* **Stated task**
Starting with the line that holds "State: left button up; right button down", reproduce each line through the last one of the data, exactly as written. Pictures are not copied.

* **Given material**
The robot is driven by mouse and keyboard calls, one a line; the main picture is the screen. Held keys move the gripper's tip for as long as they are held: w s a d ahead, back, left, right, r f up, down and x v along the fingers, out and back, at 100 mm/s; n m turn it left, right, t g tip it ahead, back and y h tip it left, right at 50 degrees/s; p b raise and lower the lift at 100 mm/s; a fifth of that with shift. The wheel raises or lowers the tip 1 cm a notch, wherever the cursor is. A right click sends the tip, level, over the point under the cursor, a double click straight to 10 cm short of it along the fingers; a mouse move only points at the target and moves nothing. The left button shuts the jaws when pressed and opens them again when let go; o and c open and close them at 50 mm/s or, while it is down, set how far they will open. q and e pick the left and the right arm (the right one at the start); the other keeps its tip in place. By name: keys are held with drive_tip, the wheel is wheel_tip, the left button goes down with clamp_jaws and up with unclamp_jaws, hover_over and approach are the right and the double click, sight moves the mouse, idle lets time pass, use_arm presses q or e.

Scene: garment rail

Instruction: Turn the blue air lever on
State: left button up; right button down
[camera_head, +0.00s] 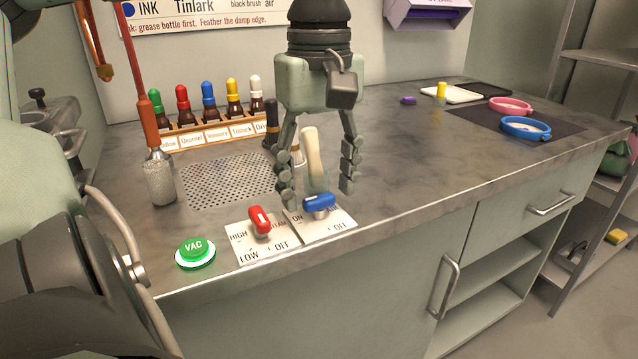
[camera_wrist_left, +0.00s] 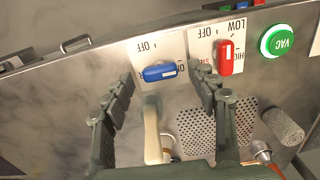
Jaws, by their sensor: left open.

* **Complete output**
State: left button up; right button down
[camera_head, +0.00s] 
[camera_wrist_left, +0.00s] 
Jaws, by their sensor: left open.

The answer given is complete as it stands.